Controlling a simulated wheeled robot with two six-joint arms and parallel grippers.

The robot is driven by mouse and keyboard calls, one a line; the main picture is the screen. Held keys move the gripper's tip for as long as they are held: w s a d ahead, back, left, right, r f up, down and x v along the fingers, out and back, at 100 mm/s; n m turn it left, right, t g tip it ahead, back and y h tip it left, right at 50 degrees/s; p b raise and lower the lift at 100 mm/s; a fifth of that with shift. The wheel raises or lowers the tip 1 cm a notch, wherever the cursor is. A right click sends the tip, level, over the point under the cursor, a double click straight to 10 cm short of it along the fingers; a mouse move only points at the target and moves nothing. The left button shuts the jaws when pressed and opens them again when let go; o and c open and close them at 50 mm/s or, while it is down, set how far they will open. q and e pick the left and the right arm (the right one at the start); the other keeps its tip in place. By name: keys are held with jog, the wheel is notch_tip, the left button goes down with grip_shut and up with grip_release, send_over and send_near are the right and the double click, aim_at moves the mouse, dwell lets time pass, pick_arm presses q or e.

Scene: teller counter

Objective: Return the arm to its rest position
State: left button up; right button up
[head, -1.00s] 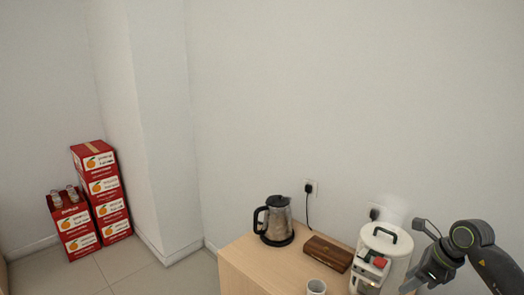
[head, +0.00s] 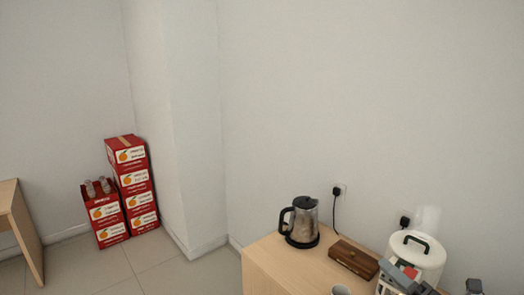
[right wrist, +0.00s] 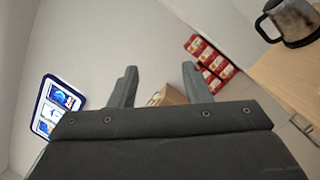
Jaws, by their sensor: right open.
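My right gripper (head: 398,274) shows at the bottom right of the head view, in front of the white rice-cooker-like appliance (head: 418,250), low in the picture. In the right wrist view its two grey fingers (right wrist: 160,72) stand apart with nothing held between them. A dark part of my right arm shows at the bottom right edge of the head view; the rest of the arm is out of the picture. My left gripper is not in view.
A wooden counter (head: 283,268) holds a kettle (head: 303,224), a brown wooden box (head: 353,258) and a white cup (head: 341,290). Red cartons (head: 136,190) are stacked on the floor at the left. A blue-framed sign (right wrist: 58,106) shows in the wrist view. Floor between is clear.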

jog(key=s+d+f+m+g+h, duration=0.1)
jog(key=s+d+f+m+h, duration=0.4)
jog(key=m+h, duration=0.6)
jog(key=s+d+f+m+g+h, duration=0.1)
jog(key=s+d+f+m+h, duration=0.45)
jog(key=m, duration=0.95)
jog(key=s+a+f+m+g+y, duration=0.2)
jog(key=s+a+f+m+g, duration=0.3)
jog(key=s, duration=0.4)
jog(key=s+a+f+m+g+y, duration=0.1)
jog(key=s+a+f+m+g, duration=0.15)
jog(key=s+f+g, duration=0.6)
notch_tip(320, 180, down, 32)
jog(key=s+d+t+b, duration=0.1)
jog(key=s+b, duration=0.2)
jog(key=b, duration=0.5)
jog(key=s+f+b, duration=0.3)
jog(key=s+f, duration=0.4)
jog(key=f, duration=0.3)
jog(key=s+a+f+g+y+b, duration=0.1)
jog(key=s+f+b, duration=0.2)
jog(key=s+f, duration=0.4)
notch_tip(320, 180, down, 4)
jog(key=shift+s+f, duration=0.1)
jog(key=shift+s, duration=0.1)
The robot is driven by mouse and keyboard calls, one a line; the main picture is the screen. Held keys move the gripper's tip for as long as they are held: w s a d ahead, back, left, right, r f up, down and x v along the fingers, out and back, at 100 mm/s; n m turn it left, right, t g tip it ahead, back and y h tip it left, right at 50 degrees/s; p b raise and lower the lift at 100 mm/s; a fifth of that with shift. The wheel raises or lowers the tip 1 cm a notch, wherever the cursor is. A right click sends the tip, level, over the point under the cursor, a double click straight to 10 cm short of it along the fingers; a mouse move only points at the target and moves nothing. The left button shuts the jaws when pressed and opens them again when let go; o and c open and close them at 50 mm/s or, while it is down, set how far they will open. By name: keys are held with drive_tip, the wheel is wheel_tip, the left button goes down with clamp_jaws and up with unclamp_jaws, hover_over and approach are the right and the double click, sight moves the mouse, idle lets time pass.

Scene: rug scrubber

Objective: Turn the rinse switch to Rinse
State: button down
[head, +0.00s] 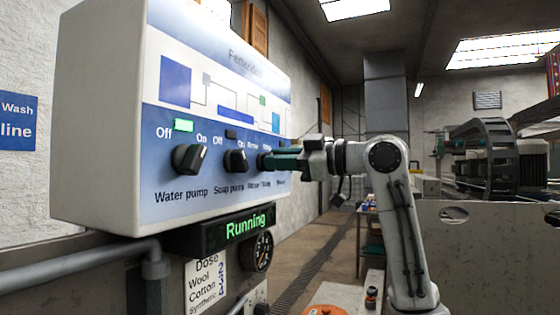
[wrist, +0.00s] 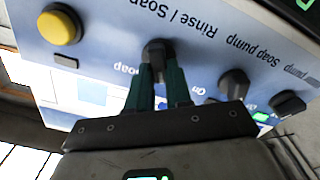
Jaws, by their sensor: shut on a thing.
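The rinse switch is a dark knob on the blue lower band of the white control box (head: 100,110). In the wrist view this rinse switch (wrist: 158,47) sits between my green fingertips, beside the upside-down label "Rinse / Soap". My gripper (head: 266,161) reaches it from the right in the head view, and my gripper (wrist: 155,72) is shut on the knob in the wrist view. The fingers hide most of the knob in the head view, and I cannot tell which way its pointer faces.
The soap pump knob (head: 236,161) is close left of my fingers, and the water pump knob (head: 189,158) is farther left under a lit green lamp (head: 183,125). A yellow button (wrist: 60,26) is on the other side. A "Running" display (head: 246,226) hangs below the box.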

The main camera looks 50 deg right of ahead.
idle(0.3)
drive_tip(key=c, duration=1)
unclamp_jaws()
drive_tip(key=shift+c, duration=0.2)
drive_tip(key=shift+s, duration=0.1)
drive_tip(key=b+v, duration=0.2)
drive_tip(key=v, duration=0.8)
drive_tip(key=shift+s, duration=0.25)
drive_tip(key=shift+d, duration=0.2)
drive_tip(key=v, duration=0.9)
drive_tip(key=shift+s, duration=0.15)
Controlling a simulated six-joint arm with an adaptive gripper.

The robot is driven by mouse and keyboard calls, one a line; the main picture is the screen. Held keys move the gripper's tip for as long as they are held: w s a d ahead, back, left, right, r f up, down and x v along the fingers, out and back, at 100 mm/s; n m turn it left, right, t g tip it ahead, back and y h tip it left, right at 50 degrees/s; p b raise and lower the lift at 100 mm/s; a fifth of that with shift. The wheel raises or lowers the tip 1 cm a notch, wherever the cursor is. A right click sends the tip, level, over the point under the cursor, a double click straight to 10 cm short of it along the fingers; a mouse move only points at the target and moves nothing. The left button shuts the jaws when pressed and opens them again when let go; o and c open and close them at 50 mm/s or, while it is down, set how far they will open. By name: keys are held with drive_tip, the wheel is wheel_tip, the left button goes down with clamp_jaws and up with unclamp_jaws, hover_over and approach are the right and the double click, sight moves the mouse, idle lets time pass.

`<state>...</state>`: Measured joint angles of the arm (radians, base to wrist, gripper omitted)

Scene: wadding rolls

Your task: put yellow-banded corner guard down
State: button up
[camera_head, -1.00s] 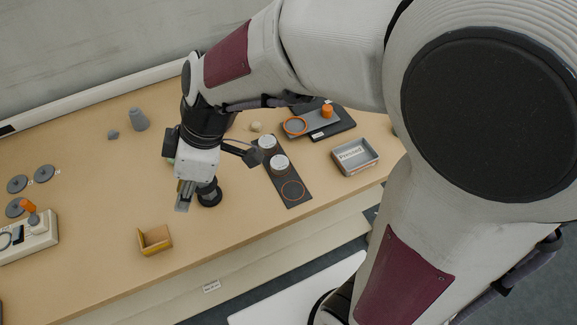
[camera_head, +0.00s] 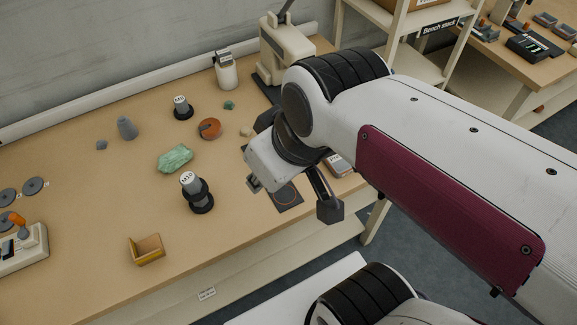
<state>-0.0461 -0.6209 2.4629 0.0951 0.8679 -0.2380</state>
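The yellow-banded corner guard (camera_head: 147,249) is a small tan, L-shaped piece with a yellow band. It rests on the tabletop near the front edge, left of centre, and nothing touches it.
A labelled grey roll on a black base (camera_head: 196,190), a green lump (camera_head: 175,158) and an orange-brown round piece (camera_head: 210,128) stand mid-table. A joystick box (camera_head: 22,248) is at the left. Bare tabletop surrounds the guard. My arm hides part of the right side.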

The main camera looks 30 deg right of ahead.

....................

Exercise:
Pick out all the lines with the word "joint" in them and copy them.

Answer to this task:
Controlling a simulated wheeled robot with two six-joint arms and parallel grippers.
Controlling a simulated six-joint arm with an adaptive gripper.
`<state>...</state>`: Measured joint angles of the arm (radians, base to wrist, gripper omitted)

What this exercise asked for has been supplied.